The Chef, réalisé par Philip Barantini avec Stephen Graham et Vinette Robinson dans les deux principaux rôles est une véritable performance technique et artistique.
« Magic Friday » : le vendredi avant Noël, la soirée la plus fréquentée de l’année. Dans un restaurant gastronomique de Londres, côté cuisine, à quelques minutes du coup de feu, tout le personnel est en ébullition. Mais les problèmes s’accumulent autour du chef étoilé Andy Jones et de sa brigade. S’ajoute à cela la pression constante d’une clientèle toujours plus exigeante qui menace de mener le restaurant à sa perte…
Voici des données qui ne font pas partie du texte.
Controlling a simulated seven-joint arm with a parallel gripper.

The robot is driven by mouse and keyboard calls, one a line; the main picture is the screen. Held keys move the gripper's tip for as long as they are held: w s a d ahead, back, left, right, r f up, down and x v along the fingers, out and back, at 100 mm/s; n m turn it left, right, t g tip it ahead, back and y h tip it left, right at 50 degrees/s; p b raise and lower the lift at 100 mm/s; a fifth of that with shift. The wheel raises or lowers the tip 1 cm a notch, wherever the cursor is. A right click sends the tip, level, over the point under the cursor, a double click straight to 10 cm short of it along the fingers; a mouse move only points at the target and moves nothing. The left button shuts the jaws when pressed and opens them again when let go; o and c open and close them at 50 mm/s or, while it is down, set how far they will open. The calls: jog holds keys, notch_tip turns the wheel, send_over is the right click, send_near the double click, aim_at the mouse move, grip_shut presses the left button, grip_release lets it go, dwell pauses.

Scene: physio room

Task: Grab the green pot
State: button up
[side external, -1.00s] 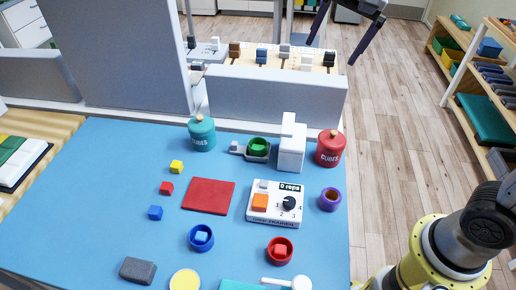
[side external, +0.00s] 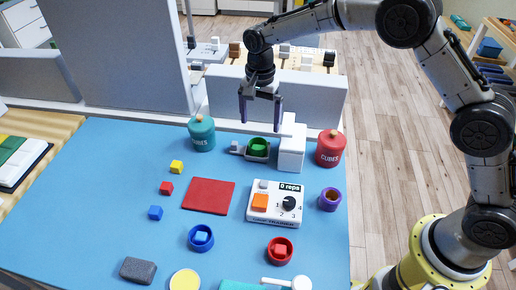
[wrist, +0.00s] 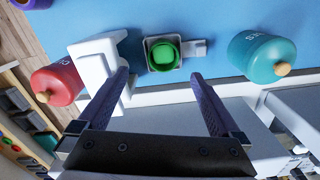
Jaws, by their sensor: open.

C’est la claque de ce début d’année !
Une heure et trente-quatre minutes qui défilent comme un rien tant le film vous capte dès les premières secondes pour vous laisser KO au son du gong final. L’image d’un combat de boxe n’est pas qu’un effet d’écriture, mais la sensation vécue devant l’écran. Sans doute un peu dedans aussi, par le scénario lui-même tout d’abord, mais aussi pour les acteurs et l’équipe technique devant relever un véritable challenge technique. Pas le droit à l’erreur aux fourneaux (normalement) mais aussi dans tout ce qui devait permettre à The Chef de voir le jour.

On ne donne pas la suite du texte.